'''

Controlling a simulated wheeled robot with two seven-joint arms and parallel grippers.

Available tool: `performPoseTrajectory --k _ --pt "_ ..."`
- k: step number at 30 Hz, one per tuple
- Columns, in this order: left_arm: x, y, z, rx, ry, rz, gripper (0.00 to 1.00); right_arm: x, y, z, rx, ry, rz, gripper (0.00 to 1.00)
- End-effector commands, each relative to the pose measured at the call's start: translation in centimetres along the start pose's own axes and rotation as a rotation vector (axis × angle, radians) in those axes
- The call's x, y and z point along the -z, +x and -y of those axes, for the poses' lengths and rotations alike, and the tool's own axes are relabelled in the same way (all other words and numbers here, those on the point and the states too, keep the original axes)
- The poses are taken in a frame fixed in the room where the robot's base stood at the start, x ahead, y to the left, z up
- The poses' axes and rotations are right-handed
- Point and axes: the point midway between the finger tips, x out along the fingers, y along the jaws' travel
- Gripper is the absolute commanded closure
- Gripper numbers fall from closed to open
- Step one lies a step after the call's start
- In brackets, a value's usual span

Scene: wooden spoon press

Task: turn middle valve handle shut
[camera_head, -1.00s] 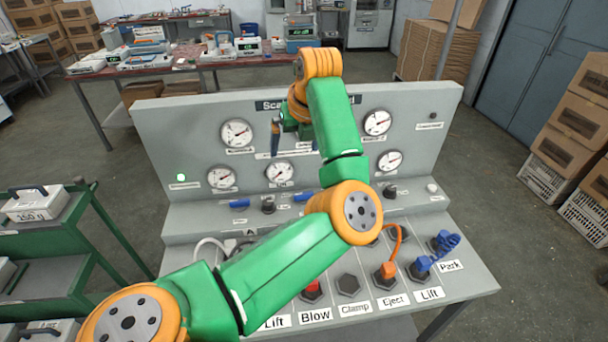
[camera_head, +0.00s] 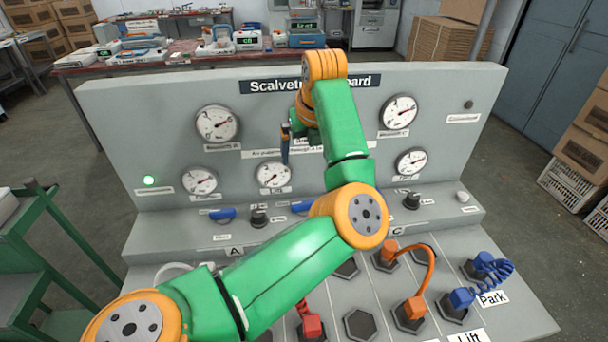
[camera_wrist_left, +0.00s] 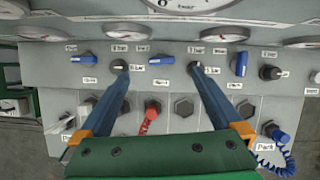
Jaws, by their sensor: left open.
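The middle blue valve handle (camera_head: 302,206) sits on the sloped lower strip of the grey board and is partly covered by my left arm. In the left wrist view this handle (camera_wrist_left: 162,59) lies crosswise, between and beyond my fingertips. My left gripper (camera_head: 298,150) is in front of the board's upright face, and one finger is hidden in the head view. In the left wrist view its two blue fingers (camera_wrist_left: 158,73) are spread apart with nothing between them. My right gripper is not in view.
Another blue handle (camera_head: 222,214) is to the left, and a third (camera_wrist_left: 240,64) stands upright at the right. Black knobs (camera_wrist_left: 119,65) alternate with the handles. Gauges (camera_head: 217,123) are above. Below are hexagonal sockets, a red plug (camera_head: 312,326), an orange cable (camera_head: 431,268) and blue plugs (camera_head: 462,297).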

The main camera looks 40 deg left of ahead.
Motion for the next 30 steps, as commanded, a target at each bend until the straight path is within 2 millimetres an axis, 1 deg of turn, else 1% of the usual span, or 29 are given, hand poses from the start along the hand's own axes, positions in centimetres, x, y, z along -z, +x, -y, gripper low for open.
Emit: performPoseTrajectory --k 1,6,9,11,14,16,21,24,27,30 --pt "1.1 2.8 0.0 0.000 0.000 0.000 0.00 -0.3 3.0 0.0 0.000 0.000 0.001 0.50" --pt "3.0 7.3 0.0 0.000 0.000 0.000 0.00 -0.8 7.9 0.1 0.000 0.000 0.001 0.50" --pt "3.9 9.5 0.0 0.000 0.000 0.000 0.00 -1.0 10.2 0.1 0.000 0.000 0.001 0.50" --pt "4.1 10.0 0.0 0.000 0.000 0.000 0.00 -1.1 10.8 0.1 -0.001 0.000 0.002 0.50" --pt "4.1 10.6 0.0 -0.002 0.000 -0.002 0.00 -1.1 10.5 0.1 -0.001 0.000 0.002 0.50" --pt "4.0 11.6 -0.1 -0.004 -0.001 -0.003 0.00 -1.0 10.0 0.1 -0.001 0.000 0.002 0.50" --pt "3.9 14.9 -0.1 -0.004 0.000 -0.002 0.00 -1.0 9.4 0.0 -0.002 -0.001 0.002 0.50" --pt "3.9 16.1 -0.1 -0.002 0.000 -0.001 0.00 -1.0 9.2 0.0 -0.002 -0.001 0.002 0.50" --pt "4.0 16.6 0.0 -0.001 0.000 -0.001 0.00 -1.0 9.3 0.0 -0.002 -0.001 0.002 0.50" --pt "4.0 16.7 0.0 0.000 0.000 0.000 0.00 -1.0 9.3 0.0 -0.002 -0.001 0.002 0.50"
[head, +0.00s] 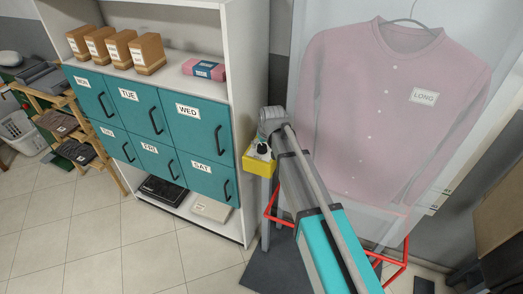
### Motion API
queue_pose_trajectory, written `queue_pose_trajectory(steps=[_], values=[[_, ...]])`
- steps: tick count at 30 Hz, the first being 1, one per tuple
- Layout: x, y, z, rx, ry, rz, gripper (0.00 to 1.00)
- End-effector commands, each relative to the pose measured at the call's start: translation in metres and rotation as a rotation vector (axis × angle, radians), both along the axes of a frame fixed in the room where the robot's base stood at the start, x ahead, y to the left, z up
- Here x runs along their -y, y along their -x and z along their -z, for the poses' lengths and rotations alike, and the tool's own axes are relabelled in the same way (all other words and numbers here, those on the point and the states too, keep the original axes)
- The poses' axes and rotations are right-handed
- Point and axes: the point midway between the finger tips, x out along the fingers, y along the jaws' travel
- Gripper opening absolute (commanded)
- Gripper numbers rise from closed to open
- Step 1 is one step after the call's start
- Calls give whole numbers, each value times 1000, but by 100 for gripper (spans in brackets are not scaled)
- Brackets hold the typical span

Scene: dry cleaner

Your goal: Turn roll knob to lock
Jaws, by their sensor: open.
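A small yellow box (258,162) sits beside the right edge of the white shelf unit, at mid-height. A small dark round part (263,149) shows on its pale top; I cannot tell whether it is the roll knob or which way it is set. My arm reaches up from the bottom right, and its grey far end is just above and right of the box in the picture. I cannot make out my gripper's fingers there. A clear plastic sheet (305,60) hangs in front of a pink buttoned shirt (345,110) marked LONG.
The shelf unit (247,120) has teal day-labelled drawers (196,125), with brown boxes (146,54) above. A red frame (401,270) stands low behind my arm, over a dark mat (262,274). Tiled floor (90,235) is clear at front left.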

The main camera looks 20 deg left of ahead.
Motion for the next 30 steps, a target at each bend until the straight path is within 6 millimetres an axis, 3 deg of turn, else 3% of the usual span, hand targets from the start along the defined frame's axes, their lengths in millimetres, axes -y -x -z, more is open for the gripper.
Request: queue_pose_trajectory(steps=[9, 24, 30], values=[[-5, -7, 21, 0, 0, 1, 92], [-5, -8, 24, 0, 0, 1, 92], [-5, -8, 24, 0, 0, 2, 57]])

'''

What you are asked to do>
Restate each line of the records exactly; pictures do not belong in the copy.

Exercise solution>
Controlling a simulated wheeled robot with two seven-joint arms and parallel grippers.

Available tool: `performPoseTrajectory --k _ --pt "_ ..."`
- k: step number at 30 Hz, one per tuple
- Columns, in this order: left_arm: x, y, z, rx, ry, rz, gripper (0.00 to 1.00); right_arm: x, y, z, rx, ry, rz, gripper (0.00 to 1.00)
- End-effector commands, each relative to the pose measured at the call's start: translation in centimetres along the start pose's own axes and rotation as a rotation vector (axis × angle, radians) in those axes
- The call's x, y and z point along the -z, +x and -y of those axes, for the poses' lengths and rotations alike, and the tool's own axes are relabelled in the same way (all other words and numbers here, those on the point and the states too, keep the original axes)
- The poses are taken in a frame fixed in the room where the robot's base stood at the start, x ahead, y to the left, z up
- The poses' axes and rotations are right-handed
- Point and axes: the point midway between the finger tips, x out along the fingers, y along the jaws' travel
- Gripper is the absolute commanded closure
- Gripper numbers fall from closed to open
- Step one lies a step after the call's start
- In brackets, a value's usual span

Scene: wooden spoon press

Task: turn middle valve handle shut
[camera_head, -1.00s] 
[camera_head, +0.00s] 
[camera_wrist_left, +0.00s] 
Jaws, by their sensor: left open.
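The middle blue valve handle (camera_head: 302,206) sits on the sloped lower strip of the grey board and is partly covered by my left arm. In the left wrist view this handle (camera_wrist_left: 162,59) lies crosswise, between and beyond my fingertips. My left gripper (camera_head: 298,150) is in front of the board's upright face, and one finger is hidden in the head view. In the left wrist view its two blue fingers (camera_wrist_left: 158,73) are spread apart with nothing between them. My right gripper is not in view.
Another blue handle (camera_head: 222,214) is to the left, and a third (camera_wrist_left: 240,64) stands upright at the right. Black knobs (camera_wrist_left: 119,65) alternate with the handles. Gauges (camera_head: 217,123) are above. Below are hexagonal sockets, a red plug (camera_head: 312,326), an orange cable (camera_head: 431,268) and blue plugs (camera_head: 462,297).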

The main camera looks 40 deg left of ahead.
Motion for the next 30 steps, as commanded, a target at each bend until the straight path is within 2 millimetres an axis, 1 deg of turn, else 1% of the usual span, or 29 are given, hand poses from the start along the hand's own axes, positions in centimetres, x, y, z along -z, +x, -y, gripper low for open.
Emit: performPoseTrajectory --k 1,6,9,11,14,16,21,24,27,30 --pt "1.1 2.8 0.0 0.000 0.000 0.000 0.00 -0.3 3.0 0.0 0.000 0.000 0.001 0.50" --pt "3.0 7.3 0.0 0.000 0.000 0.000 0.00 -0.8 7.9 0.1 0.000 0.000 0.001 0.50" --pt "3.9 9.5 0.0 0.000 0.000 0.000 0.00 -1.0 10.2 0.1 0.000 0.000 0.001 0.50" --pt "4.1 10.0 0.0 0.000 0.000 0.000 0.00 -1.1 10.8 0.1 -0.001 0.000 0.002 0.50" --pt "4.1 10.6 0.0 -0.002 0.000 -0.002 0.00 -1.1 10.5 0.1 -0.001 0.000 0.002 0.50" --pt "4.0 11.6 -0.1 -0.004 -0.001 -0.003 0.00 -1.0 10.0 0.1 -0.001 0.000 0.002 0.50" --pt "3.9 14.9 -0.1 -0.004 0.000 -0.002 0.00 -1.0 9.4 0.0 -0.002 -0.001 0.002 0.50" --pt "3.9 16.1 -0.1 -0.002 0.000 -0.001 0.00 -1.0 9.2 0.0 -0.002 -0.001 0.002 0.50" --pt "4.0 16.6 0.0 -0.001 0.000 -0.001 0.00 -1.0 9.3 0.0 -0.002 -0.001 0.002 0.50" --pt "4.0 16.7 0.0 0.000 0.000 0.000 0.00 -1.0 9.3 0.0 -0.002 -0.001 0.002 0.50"
[head, +0.00s] 
### Motion API
queue_pose_trajectory, written `queue_pose_trajectory(steps=[_], values=[[_, ...]])`
- steps: tick count at 30 Hz, the first being 1, one per tuple
- Layout: x, y, z, rx, ry, rz, gripper (0.00 to 1.00)
- End-effector commands, each relative to the pose measured at the call's start: translation in metres and rotation as a rotation vector (axis × angle, radians), both along the axes of a frame fixed in the room where the robot's base stood at the start, x ahead, y to the left, z up
- Here x runs along their -y, y along their -x and z along their -z, for the poses' lengths and rotations alike, and the tool's own axes are relabelled in the same way (all other words and numbers here, those on the point and the states too, keep the original axes)
- The poses' axes and rotations are right-handed
- Point and axes: the point midway between the finger tips, x out along the fingers, y along the jaws' travel
- Gripper opening absolute (commanded)
- Gripper numbers rise from closed to open
- Step 1 is one step after the call's start
- Calls give whole numbers, each value times 1000, but by 100 for gripper (spans in brackets are not scaled)
- Brackets hold the typical span

Scene: dry cleaner

Your goal: Turn roll knob to lock
Jaws, by their sensor: open.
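A small yellow box (258,162) sits beside the right edge of the white shelf unit, at mid-height. A small dark round part (263,149) shows on its pale top; I cannot tell whether it is the roll knob or which way it is set. My arm reaches up from the bottom right, and its grey far end is just above and right of the box in the picture. I cannot make out my gripper's fingers there. A clear plastic sheet (305,60) hangs in front of a pink buttoned shirt (345,110) marked LONG.
The shelf unit (247,120) has teal day-labelled drawers (196,125), with brown boxes (146,54) above. A red frame (401,270) stands low behind my arm, over a dark mat (262,274). Tiled floor (90,235) is clear at front left.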

The main camera looks 20 deg left of ahead.
Motion for the next 30 steps, a target at each bend until the straight path is within 6 millimetres an axis, 3 deg of turn, else 3% of the usual span, hand targets from the start along the defined frame's axes, their lengths in millimetres, axes -y -x -z, more is open for the gripper.
Request: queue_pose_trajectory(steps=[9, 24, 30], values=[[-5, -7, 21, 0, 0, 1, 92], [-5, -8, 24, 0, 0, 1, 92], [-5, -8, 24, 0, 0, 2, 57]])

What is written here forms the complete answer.